According to figures released by the Valve Manufacturers Association (VMA) as part of its annual market forecast, the U.S. industrial valve industry is expected to grow by 3% in 2013 with total shipments nearly $4.3 billion. In its fourth consecutive year of growth following the recession, the industry will surpass its previous 10 year peak set back in 2008.
VMA President William Sandler was enthusiastic about the figures. “As VMA starts its 75th year, I’m optimistic about the outlook for our industry. We have rebounded from the downturn, which is a good sign for us and the overall economy. If the end users of our products are ordering from us, then they too are producing,” he said. “I’m also proud of VMA’s important role in strengthening an industry that is the backbone for so many others and that stands out for its level of excellence.”

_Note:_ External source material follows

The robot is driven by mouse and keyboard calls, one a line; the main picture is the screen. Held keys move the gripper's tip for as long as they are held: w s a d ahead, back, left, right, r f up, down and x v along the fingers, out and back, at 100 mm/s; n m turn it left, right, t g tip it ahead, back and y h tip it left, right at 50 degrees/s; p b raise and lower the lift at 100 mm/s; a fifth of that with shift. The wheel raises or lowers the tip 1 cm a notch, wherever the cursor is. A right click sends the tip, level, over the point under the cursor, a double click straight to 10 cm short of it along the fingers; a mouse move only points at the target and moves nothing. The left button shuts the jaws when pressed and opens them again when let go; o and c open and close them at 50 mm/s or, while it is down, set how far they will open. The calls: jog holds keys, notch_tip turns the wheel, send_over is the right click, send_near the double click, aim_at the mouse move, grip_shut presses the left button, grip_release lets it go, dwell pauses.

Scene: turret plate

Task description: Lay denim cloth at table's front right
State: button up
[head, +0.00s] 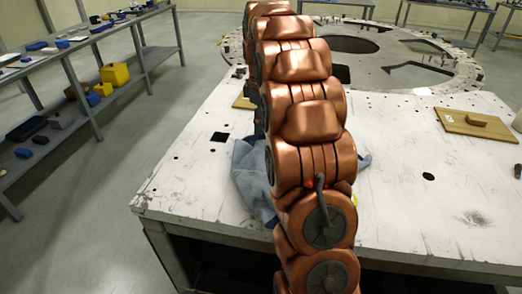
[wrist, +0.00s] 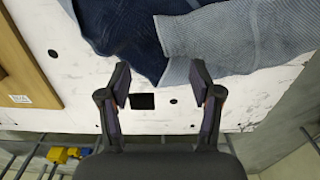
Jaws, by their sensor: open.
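The denim cloth (head: 251,170) lies crumpled on the white table (head: 198,185), near its front edge and left of the middle in the head view. My copper-coloured arm hides much of it. In the wrist view the cloth shows a dark blue part (wrist: 120,30) and a lighter grey-blue part (wrist: 240,38) at the top. My gripper (wrist: 158,80) is open, its fingertips at the cloth's lower edge in the picture. Nothing is seen held between the fingers. I cannot tell whether the fingertips touch the cloth. In the head view my gripper is hidden behind my arm.
A wooden board (head: 475,123) with a small block lies at the table's right. A large round metal plate (head: 400,60) with cutouts is at the back. The table's front right is mostly bare. Shelving (head: 95,75) with boxes stands at the left, across open floor.

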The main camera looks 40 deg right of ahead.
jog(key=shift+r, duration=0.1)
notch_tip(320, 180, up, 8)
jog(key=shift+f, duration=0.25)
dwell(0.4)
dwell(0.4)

Member Optimism Reflects Data
Optimism about the economic outlook was mirrored by association members polled in a recent VMA economic survey. Results of the poll showed that 85% of the membership expects 2013 to be better or equal to 2012, which was already better than predicted. 2012 figures surpassed initial projections, reaching $4.15 billion, which represents 22% growth over the last decade.
Stability Across Industries
Overall, the VMA forecast reveals only slight changes for most of the 15 end-user industries served by its members.

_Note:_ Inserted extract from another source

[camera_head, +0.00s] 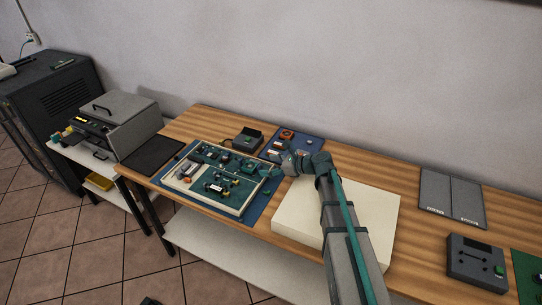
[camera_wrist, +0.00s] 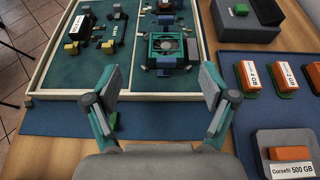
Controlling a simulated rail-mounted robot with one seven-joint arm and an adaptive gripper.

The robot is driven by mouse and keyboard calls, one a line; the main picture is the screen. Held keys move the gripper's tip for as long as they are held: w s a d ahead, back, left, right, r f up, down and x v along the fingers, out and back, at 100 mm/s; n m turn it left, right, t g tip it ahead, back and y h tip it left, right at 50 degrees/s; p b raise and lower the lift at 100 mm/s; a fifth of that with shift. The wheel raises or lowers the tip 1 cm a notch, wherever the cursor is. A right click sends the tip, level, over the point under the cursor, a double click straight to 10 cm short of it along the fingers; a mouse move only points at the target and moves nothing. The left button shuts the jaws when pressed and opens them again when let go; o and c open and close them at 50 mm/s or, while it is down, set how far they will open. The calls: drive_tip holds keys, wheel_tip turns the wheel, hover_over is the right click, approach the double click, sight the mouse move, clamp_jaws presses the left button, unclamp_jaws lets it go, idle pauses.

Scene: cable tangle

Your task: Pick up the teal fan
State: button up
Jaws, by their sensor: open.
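The teal fan (camera_wrist: 173,48) is a square teal frame with a dark round centre, in the wrist view. It lies in the right compartment of a shallow wood-rimmed tray (camera_wrist: 140,95) with a dark green floor. Dark blocks and a small blue block sit close around it. My gripper (camera_wrist: 159,78) is open and empty, its two fingers wide apart on the near side of the fan, not around it. In the head view my gripper (camera_head: 268,171) is over the tray's right edge; which small part there is the fan is hard to tell.
A blue mat (camera_wrist: 60,118) lies under the tray. Small parts fill the tray's left compartment. Orange-labelled drives (camera_wrist: 249,75) stand on a blue mat to the right. A dark box (camera_wrist: 245,22) is behind them. A cream board (camera_head: 350,222) lies under my arm.

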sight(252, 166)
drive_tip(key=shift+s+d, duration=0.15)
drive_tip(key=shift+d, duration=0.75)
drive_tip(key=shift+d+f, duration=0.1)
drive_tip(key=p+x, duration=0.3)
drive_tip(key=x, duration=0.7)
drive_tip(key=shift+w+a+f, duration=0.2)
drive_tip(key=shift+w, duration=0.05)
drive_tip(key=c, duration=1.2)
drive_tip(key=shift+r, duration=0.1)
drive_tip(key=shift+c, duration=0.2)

While power generation is predicted to have the largest increase in shipments from 2012, rising 1.0 percentage points, the greatest number of valves will be shipped to the chemical industry, which is expected to rise just 0.1% to 17.2% of the market share. Four other industries including petroleum refining and oil and gas transmission are expected to record smaller increases of 0.2 or 0.1 percentage points.
As has been reflected in presentations at the VMA 2012 Market Outlook and the 2013 Technical Seminar, despite the fact that water and wastewater is still the second largest user of valves, that industry is forecast to decline by 0.6 percentage points to 16.2% of the total. Seven other industries show smaller declines.

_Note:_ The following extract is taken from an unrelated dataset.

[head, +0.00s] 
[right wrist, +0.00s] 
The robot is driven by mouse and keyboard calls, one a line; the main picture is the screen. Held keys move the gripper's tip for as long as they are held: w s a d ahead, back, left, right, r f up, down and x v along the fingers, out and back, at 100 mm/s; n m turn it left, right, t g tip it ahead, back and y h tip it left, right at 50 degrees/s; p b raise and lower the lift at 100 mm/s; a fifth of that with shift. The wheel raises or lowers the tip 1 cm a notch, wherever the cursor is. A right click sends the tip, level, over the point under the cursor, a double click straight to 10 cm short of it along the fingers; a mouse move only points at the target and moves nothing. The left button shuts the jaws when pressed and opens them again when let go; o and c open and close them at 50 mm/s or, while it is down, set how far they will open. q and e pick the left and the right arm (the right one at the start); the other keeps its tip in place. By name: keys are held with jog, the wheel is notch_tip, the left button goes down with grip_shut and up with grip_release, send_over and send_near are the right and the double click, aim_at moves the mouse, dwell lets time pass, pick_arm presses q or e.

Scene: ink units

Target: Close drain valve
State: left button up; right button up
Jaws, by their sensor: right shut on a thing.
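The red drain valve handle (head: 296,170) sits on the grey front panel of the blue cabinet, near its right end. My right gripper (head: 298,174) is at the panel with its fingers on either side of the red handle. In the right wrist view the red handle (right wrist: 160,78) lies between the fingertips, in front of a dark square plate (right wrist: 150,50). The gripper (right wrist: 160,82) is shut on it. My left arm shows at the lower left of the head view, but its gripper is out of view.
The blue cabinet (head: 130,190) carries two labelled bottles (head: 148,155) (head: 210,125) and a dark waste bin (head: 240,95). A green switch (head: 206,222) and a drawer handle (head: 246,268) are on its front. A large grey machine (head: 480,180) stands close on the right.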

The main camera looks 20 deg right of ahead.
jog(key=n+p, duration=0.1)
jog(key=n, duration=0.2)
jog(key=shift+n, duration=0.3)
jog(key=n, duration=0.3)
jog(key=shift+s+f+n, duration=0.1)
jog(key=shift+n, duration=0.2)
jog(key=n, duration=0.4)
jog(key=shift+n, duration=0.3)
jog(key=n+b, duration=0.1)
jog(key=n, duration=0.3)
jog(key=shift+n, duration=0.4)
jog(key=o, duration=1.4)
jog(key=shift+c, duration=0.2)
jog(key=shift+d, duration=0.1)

Automated Valves Lead Sales
Since 2003, automated valves have accounted for more than any other type of valves, and 2012 was no exception. Automated valve sales totaled $1.3 billion in 2012, followed by $760.5 million in ball valve sales.
The VMA report also revealed that 21% of shipments are exports, a growing trend as the industry adapts to the opportunities presented by globalization. The opportunities for sector growth in developing countries are featured in this recent article reporting on trends in the industry.
VMA Members Contribute to Nation’s Bottom Line
Like other engineering and manufacturing industries, the valve industry supports high quality jobs. VMA members alone employ more than 20,000 people directly and thousands more indirectly.
Beyond employment, VMA companies are an important part of the nation’s economic engine, supplying approximately 35% of worldwide valve demand. As a multi-billion industry, the valve and actuator business greatly contributes to the success of other key industries that rely on its products to keep their products working.